I am sure you have gotten one of the many direct mail packages showing you the profits to be made by investing in the stock market. They show how even if you started just as the secular bear market began in 1966 or 1974 and invested on the worst day each year, you would be so much farther ahead than someone who only started to invest in the stock market in 1982, even if he invested at the best possible time each year.
Therefore, the reasoning goes, you should not worry about the ups and down of the markets and invest for the long term. Except that none of us live in the long term. We live in the here and now, and those who are retiring certainly do not have 28 years for the long term to bail them out.
Can you time secular bull and bear markets? I think the answer is roughly yes. Picking the day or the month would be impossible, but coming within a year or so is quite reasonable. And that simple, though imprecise, edge would give an investor a huge advantage over any buy and hold strategy.
Are We at the Bottom?
For the rest of this secular bear market, you are going to see a large variety of studies and analysis which purports to show that we have reached the bottom of the bear market, and NOW is the time to buy.
These studies will largely be built around the potential for the economy to grow, with the conclusion that profits are going to grow as well, and therefore the stock market will rebound.
Don't be misled. There is no one-to-one correlation between rising profits and a growing economy and a rising stock market. You can have a secular bear market, even as the economy grows and as profits rise. It has happened many times in the past.

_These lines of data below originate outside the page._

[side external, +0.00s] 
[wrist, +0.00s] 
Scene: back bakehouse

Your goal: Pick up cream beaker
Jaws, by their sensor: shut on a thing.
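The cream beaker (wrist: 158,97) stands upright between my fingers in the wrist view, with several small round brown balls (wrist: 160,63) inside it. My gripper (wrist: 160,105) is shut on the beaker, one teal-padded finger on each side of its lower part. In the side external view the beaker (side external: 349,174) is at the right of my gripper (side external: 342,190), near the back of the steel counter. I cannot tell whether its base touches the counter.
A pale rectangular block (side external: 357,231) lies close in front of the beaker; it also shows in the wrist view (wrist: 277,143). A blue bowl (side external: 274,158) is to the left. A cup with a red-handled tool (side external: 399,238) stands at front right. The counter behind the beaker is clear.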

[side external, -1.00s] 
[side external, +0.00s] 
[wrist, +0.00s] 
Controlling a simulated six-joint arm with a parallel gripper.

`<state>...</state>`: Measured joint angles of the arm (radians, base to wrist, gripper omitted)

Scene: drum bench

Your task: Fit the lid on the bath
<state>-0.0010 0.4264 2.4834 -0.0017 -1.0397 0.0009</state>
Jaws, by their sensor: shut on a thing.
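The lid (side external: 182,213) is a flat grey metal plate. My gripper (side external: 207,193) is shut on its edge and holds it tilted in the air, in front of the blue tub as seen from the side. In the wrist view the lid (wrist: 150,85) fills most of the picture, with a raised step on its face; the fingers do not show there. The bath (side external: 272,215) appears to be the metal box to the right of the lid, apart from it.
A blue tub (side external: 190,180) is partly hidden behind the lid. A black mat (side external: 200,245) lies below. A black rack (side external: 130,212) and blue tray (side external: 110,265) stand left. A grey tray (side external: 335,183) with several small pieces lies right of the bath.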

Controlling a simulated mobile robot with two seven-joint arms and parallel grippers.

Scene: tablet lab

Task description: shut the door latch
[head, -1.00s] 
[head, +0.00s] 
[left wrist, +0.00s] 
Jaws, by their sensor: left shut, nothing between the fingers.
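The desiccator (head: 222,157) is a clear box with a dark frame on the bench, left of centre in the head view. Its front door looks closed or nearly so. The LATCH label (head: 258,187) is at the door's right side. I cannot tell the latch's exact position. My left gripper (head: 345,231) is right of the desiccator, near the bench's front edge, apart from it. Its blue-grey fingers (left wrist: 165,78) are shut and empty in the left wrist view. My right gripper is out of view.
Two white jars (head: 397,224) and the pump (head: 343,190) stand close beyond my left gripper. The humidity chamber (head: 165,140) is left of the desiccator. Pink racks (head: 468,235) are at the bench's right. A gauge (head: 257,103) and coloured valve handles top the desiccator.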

In August of 2000, I wrote extensively about a Fed study which showed that an inverted yield curve was the single most reliable predictor of recessions. Recessions appear roughly four quarters after an inverted yield curve (when short term rates are higher than long term rates).

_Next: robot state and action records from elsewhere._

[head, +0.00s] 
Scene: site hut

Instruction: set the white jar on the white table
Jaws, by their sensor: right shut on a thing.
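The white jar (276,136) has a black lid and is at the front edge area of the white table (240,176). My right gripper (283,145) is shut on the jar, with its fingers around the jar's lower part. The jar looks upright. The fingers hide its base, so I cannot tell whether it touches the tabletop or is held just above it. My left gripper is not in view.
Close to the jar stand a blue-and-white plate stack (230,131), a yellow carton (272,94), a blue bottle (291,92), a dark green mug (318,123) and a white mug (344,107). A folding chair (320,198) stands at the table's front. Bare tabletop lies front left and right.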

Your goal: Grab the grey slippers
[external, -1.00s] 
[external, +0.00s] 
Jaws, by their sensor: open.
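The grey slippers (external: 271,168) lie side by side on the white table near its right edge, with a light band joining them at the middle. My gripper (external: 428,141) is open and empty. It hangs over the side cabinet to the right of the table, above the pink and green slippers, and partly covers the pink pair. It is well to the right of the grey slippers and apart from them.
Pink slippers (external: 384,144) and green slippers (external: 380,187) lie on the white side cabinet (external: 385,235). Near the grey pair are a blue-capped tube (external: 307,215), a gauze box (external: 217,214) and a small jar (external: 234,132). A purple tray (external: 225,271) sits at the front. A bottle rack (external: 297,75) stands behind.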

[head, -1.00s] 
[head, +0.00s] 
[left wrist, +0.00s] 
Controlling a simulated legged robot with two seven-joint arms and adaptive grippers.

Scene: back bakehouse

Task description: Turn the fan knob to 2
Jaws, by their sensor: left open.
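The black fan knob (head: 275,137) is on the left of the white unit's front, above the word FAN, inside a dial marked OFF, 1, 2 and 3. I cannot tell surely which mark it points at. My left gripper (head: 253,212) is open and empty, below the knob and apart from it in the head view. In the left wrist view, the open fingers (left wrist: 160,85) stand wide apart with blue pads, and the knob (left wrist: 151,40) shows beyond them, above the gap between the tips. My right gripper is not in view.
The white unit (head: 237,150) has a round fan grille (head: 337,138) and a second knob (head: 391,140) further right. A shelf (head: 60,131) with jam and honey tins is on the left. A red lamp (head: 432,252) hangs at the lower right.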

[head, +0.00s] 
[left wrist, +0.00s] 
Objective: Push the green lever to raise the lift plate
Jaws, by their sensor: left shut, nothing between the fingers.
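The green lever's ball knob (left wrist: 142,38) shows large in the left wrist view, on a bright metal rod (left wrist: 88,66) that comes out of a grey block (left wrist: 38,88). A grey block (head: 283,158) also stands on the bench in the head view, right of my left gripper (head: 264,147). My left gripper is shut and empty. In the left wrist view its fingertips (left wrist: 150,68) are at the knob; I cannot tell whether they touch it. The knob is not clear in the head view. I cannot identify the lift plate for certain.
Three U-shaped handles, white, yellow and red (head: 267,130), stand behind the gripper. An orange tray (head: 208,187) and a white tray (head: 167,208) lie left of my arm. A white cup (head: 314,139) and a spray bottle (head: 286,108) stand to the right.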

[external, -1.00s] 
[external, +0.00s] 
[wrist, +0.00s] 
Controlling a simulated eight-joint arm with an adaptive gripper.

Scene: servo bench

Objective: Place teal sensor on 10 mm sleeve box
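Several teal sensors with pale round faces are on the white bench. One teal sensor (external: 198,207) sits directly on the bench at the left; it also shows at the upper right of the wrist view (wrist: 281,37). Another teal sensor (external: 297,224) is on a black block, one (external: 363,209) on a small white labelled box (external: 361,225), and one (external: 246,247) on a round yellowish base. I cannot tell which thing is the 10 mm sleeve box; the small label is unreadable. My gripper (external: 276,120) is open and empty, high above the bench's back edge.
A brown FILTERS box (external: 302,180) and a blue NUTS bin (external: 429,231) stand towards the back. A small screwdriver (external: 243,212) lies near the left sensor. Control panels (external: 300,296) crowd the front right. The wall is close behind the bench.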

Since stock markets drop 43% on average during a recession, I cautioned in that letter that it might be a good time to start getting out of the stock market. I remember that when the Fed started to cut rates in January, after the market had dropped only a little, many writers started to say you had to get back in the market. Study after study appeared that showed how much stocks went up after the Fed began to cut interest rates.

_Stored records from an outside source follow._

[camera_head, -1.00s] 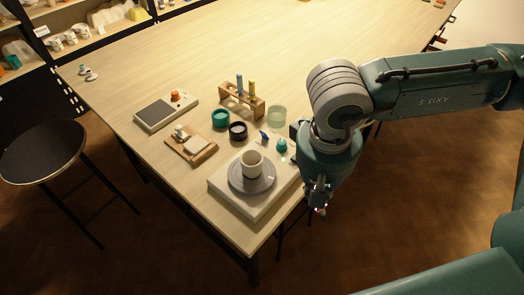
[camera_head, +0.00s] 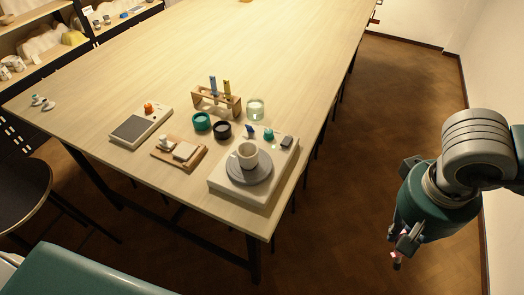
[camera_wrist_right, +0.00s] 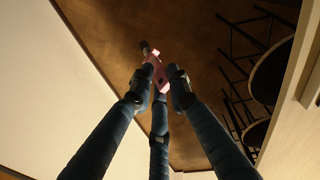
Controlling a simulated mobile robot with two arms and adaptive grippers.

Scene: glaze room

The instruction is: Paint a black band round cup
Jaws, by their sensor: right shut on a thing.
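A pale cup (camera_head: 247,153) stands upright on the round grey disc (camera_head: 262,174) of a white box-shaped wheel unit (camera_head: 231,196) at the table's near corner. Its visible side looks plain. A small black pot (camera_head: 222,130) sits just behind the unit. My right gripper (camera_head: 396,252) is well to the right of the table, over the floor, pointing down. In the right wrist view its fingers (camera_wrist_right: 160,82) are shut on a small pink tool (camera_wrist_right: 158,68) with a dark end. My left gripper is out of view.
A teal pot (camera_head: 201,121), a glass jar (camera_head: 255,107) and a wooden rack (camera_head: 213,101) with blue and yellow tools stand behind the unit. A wooden board (camera_head: 166,155) and a scale (camera_head: 130,129) lie left. The table's far part is clear; a stool (camera_head: 20,195) stands left.

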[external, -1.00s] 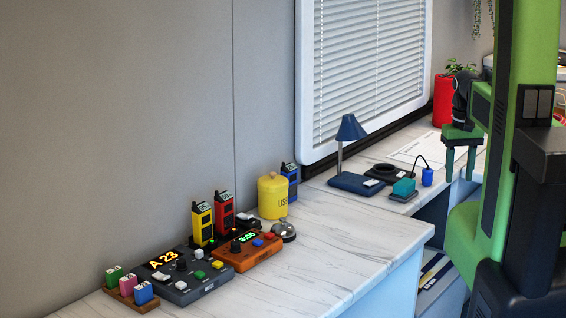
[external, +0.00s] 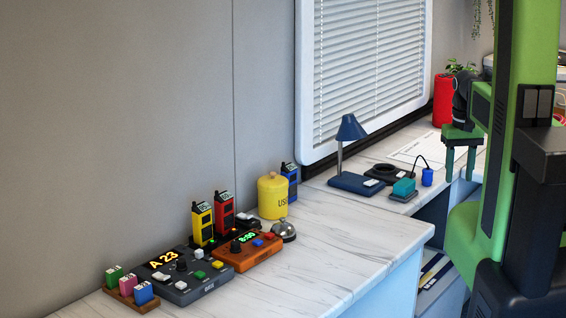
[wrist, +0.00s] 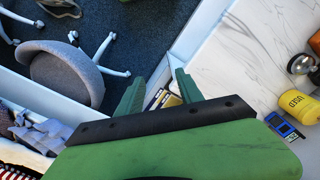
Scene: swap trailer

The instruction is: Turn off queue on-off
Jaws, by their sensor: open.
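The queue unit (external: 188,273) is a dark grey box with a yellow "A 23" display, lit. It has a black knob and white, green and yellow buttons, and stands at the front left of the white counter in the external view. I cannot tell which control is its on-off. My gripper (external: 461,160) hangs at the far right, well away from the unit. In the wrist view my gripper (wrist: 157,85) has its two green fingers apart with nothing between them. The queue unit is not in the wrist view.
An orange unit (external: 250,251) showing "8:00" sits beside the queue unit. Yellow (external: 202,224) and red (external: 224,212) handsets stand behind. The right front of the counter (external: 340,255) is clear.

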I caught some grief from readers who were convinced that the bull market was ready to re-ignite. I wrote a series of articles on the Fed versus History. If you thought the Fed could keep us out of recession, you would be a bull. If you thought History would prevail, you should stay out of the market. I bet on History. Time has shown that History won that fight. History is a tough opponent. Betting against History is usually a losing proposition.
Faith versus History
Today, there is another struggle going on. I think History clearly shows that we are in for a secular bear market for at least the next 7-10 years. The shortest secular bear cycle was 8 years. Coming off the biggest bubble in our history, it is hard to think we can shake off the effects in just a few years.
Faith is required to invest in this market. You have to ignore high valuations, accounting issues, a Muddle Through Economy, and all the myriad issues surrounding a secular bear market. You have to believe that two centuries of trends are suddenly of no value. You have to believe that we are in a New Economic Era. You have to have Faith that this time, things really are different.
It's not that you can't make money investing in stocks. Very good stock analysts may do quite well. But the large majority of investors will get hurt. This includes large pension funds which feel they must allocate 70-80% of their assets to stocks.
You need to be really convinced that the stock you are buying can fight upstream. Buying a stock simply because it looks cheap is not enough. Global Crossing and WorldCom were cheap one year ago. They are even cheaper today.
Either that, or you have to ignore all of the above. You invest simply because you hope that you will get back to even. It is not unlike going to Las Vegas. Some of you will win at the tables, but most of you will lose. In a secular bear market, just as in Vegas, the odds are stacked against you.
History tells us one of two things: either this market has a long way to go on the downside, or it will go sideways for an even longer period of time, waiting for the valuations to come back to trend.
And the stock markets always come back to trend. That is the clear lesson of History. The market is nothing if it is not a lean, mean, reversion machine. In the past, this has usually meant large drops in valuations, especially from the highs set during the last bubble. We will get to see what it does this time.
[In the book, we will] look at the very diverse studies and analysis which will lead us to the conclusion we are in a secular bear market. After you learn which way the wind is blowing, then you will know which way to set your sails. You will learn how to invest successfully. You will find there are a lot more investment possibilities than a buy and hold index fund in your future.]
What's in a Name?
I need a title for my book. As I said, I was going to call it "Absolute Returns" with a sub-title like "How to Prosper in a Secular Bear Market." The marketing types, who are the experts about such things, really didn't like the title, as it does not make people want to take action, and they are not sure how many people actually know what a secular bear market is. So, since someone else is using it, it makes sense to find another title. In my quest for the perfect title, I decided to turn to my rather brilliant readers and put the question to them. The above section should give you a reasonable idea of what the book will be about.
Send me your suggestions. If we use you title, I will send you a serious bottle of wine (or the equivalent if you do not indulge). Or, as I travel a great deal, I will gladly buy you that bottle at a dinner when I come to a city near you. Plus, you will get credit in the book. However, you will not share in the royalties. Sharing the "fame" does not cost me anything. With three kids in college, I need the royalties.
I will finish this letter in Tucson, where I am speaking at a client conference sponsored by Mission Trust and then back on Saturday. I intend to play golf on Saturday morning for the first time in a long time (I had stopped since getting serious about finishing the book), although I must play with rented clubs. It seems someone got into my garage and stole my clubs. I am not sure what the golf gods are telling me: either I am such a miserable, no talent golfer (true) that I should quit golf as I am embarrassment to the game, or that with new clubs my true talent will arise. The chief concern is that with new clubs I will still have my old game. Time will tell, I guess.